While federal estate taxes affect only a small group of taxpayers, state estate taxes have significantly lower exemptions and are a concern for a much wider range of individuals. The Tax Cuts and Jobs Act of 2017 doubled the federal estate tax exemption amount to $10 million. Adjusted for inflation, the exemption amount in 2020 is $11.58 million per spouse.3 In contrast, state estate tax exemption amounts can be as low as $1 million in Massachusetts or Oregon, $2,193,000 in Washington, $3 million in Minnesota or $4 million in Illinois. While some states have indexed their estate tax exemption for inflation, others have not.
The highest marginal federal estate tax rate is 40%, applicable to taxable amounts in excess of $1 million. State estate tax rates are typically much lower. The highest marginal state estate tax rate may be in the 16% to 20% range, or lower, depending on the state. While not all states offer graduated rates, the highest tax bracket is often not reached until taxable amounts exceed $9-$10 million.
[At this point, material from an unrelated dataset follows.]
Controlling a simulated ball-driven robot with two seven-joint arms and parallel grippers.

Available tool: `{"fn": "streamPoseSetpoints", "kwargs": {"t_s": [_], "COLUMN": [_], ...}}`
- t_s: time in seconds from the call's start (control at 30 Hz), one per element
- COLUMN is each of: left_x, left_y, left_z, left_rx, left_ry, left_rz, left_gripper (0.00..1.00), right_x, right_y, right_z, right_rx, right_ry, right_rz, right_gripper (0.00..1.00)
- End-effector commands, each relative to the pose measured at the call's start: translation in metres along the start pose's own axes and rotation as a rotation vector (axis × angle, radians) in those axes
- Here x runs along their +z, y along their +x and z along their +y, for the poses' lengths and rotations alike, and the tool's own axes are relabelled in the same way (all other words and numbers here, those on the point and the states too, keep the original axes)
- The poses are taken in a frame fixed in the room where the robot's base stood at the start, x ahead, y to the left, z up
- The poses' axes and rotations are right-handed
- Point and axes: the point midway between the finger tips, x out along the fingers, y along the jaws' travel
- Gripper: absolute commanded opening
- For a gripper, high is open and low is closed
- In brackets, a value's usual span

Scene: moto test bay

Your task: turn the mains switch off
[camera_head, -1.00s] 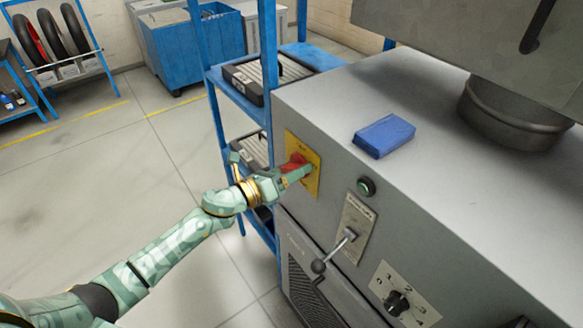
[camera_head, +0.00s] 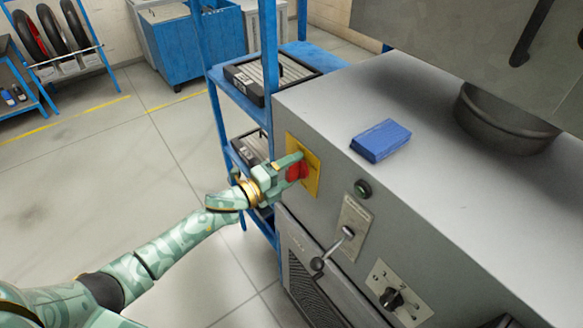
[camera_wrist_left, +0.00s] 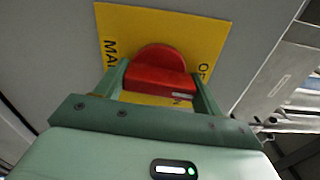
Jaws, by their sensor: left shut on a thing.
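The mains switch is a red handle (camera_head: 297,172) on a yellow plate (camera_head: 313,184) on the front of the grey cabinet. My left gripper (camera_head: 293,168) is at the plate, shut on the red handle. In the left wrist view the red handle (camera_wrist_left: 160,80) sits between the two green fingers, with the yellow plate (camera_wrist_left: 205,38) behind it. The plate's lettering runs sideways there and is partly hidden. My right gripper is out of view.
Right of the switch on the cabinet (camera_head: 420,180) are a green button (camera_head: 362,188), a lever (camera_head: 333,250) and a black rotary knob (camera_head: 392,299). A blue box (camera_head: 381,140) lies on top. A blue shelf rack (camera_head: 270,60) stands close behind. The floor at left is clear.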

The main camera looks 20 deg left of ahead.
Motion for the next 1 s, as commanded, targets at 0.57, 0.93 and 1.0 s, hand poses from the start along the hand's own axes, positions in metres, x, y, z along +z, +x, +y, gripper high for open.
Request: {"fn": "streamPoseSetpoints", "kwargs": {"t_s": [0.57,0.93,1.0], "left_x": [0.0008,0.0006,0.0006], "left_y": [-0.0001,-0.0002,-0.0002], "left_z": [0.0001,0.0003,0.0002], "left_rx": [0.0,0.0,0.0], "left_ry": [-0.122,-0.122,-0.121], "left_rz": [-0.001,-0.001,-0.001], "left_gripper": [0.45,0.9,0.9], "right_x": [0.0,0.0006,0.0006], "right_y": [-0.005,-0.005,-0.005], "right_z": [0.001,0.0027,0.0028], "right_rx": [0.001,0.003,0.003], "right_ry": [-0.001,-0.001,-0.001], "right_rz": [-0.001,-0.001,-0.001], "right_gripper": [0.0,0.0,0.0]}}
The federal estate tax exemption is "portable"—in other words, a decedent’s unused federal estate tax exemption may be utilized by the surviving spouse in certain circumstances. If the decedent passes $1 million to his children upon death and all other assets pass to the surviving spouse, the surviving spouse might be able to utilize the decedent’s remaining $10.48 million exemption in addition to his or her own exemption. Portability may allow a surviving spouse to take advantage of his/her deceased spouse’s unused exemption without traditional “A-B” trust planning.
A-B trust planning involves the creation and funding of a "bypass trust" at the first death to utilize the decedent’s exemption and channeling remaining assets to the survivor to defer estate taxes until the second death.
Many states that impose a state estate tax do not currently allow for portability of an individual’s state estate tax exemption amount. As a result, a bypass trust may be required to utilize the predeceased spouse’s state exemption amount, or it may be wasted and the family’s state estate taxes will unnecessarily increase at the survivor’s death. In some states, it also may be permissible to create a separate "state QTIP trust" which may defer state estate taxes until the surviving spouse’s death and also utilize the decedent’s exemption for federal estate tax purposes. (Note that some states do not permit a separate state-QTIP election).
For federal tax purposes, the gift and estate tax exemptions have been unified—with a combined lifetime exemption of $11.58 million (in 2020). Lifetime gifts that utilize the exemption reduce the amount of exemption that remains available at death. This may not be the case with state estate taxes4. In several—but not all—states with a state estate or inheritance tax regime, it may be possible to reduce or avoid state estate or inheritance tax by making lifetime gifts. Those contemplating lifetime gifts should be mindful that rules may be in place that penalize the use of “deathbed” gifts to avoid the estate or inheritance tax and a look-back period may apply. Additionally, certain states may take into account lifetime gifts for filing thresholds for estate taxes.
State estate, inheritance and gift tax laws vary greatly by state and change frequently. Clients should always consult with a CPA, tax attorney or estate planning attorney regarding specific state death taxes that may be applicable to them and state estate, gift or inheritance tax planning.